Each session was structured around the same core task — find a specific item and apply filters — so we could directly compare behaviour across participants. The patterns that emerged were consistent and clear.

My specific contribution was a full accessibility audit of the existing mobile experience — mapping WCAG 2.1 violations, touch target failures, and contrast issues that compounded the usability problems already present.

Research Findings Visualisation — affinity map and usability insights

Fig. 3  ·  Research synthesis — affinity mapping and usability findings from six participant sessions.

III  ·  Design Goals

Three goals. Every design decision earned its place.

Goal 01

Reduce Cognitive Load

Simplify the filtering experience with persistent visual feedback — filter pills, clear active states, and a flattened hierarchy. Users should always know what they've selected and how to undo it.

Goal 02

Improve Search Relevance

Design a smarter search system that understands user intent and fashion-specific terminology. Reduce off-target results by supporting fuzzy input with strong visual cues and category suggestions.

Goal 03

Mobile-First Design

Rebuild the filter experience around touch-first principles — adequate tap targets, swipe-friendly interactions, and a layout that works within the constraints of a small screen without sacrificing access to advanced filters.

“My role focused specifically on the mobile version — designing and testing touch-first interactions throughout.”
IV  ·  Design Iterations

Three Variations. One Hybrid That Won.

We prototyped three variations of the filter experience, testing both horizontal and modal layouts with real users before committing to a direction.

  • Horizontal filters proved more discoverable but consumed too much screen space on mobile
  • Modal approach kept the product grid visible but felt disconnected from the browsing context
  • We landed on a hybrid approach — persistent filter pills anchored to the top of the grid, with a modal for advanced options

The toggle handling Availability was a particular design challenge: we couldn't remove sold items entirely due to SEO requirements, so we introduced a toggle between in-stock and sold — preserving business needs while giving users immediate control.

Design Constraint

When Business Needs & User Needs Conflict

Sold items needed to remain indexed for SEO. Users, however, found seeing sold-out products deeply frustrating during search. The solution — a prominent availability toggle — let users filter their view without the platform losing its search ranking for historical inventory. Real-world design always involves this kind of negotiation.

Low-Fidelity Wireframes
Low-Fidelity Wireframe 1 — mobile search and filter exploration

Fig. 4  ·  Lo-fi wireframe — first exploration of horizontal filter layout and mobile search bar.

Low-Fidelity Wireframe 2 — modal filter and pill approach

Fig. 5  ·  Lo-fi wireframe — modal filter variation with persistent pill states.

High-Fidelity Wireframes
High-Fidelity Mobile Screens — final filter and search design

Fig. 6  ·  High-fidelity mobile screens — final hybrid filter system with persistent pills, availability toggle, and touch-optimised interactions.

V  ·  Testing & Results

Five Users. Before & After. The Numbers Don't Lie.

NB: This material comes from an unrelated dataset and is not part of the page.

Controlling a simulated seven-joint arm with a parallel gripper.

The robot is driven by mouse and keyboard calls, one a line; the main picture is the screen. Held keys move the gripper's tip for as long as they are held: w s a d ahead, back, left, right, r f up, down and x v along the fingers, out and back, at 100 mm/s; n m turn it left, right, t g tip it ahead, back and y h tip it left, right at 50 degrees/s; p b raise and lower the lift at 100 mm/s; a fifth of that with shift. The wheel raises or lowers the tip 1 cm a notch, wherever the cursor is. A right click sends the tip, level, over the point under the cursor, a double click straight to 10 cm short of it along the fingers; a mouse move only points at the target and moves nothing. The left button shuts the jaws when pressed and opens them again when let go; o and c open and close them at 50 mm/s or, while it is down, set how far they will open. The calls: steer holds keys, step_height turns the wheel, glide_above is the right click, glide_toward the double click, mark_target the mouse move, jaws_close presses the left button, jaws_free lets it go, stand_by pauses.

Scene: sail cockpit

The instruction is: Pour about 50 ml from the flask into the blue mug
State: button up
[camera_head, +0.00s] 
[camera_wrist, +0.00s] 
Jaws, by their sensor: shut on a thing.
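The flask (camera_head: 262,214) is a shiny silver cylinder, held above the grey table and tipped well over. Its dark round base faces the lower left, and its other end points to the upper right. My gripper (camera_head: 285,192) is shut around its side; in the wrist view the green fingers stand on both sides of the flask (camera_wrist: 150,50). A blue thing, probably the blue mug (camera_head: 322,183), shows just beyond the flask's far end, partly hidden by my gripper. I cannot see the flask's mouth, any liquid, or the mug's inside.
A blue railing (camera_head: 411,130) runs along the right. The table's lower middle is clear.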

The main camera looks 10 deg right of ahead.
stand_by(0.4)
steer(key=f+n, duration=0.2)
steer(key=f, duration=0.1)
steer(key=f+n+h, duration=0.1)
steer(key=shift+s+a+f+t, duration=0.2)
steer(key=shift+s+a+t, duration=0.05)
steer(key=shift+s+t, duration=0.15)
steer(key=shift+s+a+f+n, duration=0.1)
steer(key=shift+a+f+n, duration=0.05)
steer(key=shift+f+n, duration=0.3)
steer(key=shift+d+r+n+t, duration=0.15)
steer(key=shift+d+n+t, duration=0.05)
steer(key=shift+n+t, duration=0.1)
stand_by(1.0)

We tested our high-fidelity prototype against the existing Known Source experience with five participants from the original research group. Each was asked to complete the same task under both conditions.

User Task

The Test

Search for a corset top and apply 3 filters you deem most important.

Users rated the following statements on a scale from 1 (strongly disagree) to 5 (strongly agree), comparing the old design to the redesigned prototype.

Mid-point feedback (after initial prototype testing):

Table A  ·  Mid-point usability ratings, scale 1–5
Statement Old New Δ
Easy to find what I'm looking for 2.5 4.3 +72%
Filters are intuitive to use 2.0 4.5 2.3× better
I understand my selected filters 1.8 4.8 2.7× better
Search results are relevant 2.3 4.0 +74%

Final testing results (post-iteration prototype):

Table B  ·  Final usability ratings, scale 1–5
Statement Old New Δ
Easy to find what I'm looking for 2.5 4.3 +72%
Filters are intuitive to use 2.0 4.5 +125%
I understand my selected filters 1.8 4.8 +167%
Search results are relevant 2.3 4.0 +74%
Final Prototype — interactive walkthrough of the redesigned search and filter experience

Fig. 7  ·  Final prototype walkthrough — redesigned mobile search and filter experience with persistent filter pills and availability toggle.

VI  ·  Reflections

What I Carried Forward.

This project deepened my appreciation for micro-interactions and the power of clear visual cues in user flows. A filter pill is a small thing. But when it disappears after selection, it breaks trust. Getting those details right — persistently, across every state — is what separates a usable interface from an invisible one.

Working specifically on the mobile experience reinforced the value of touch-first design principles — how constraints can drive innovation, not just limit it. The thumb zone, tap target sizing, and the weight of a swipe gesture are all real design variables.

The balance between SEO requirements and user experience was a valuable lesson in real-world product design. Constraints from the business are not obstacles — they're part of the brief. The best solutions work within them, not around them.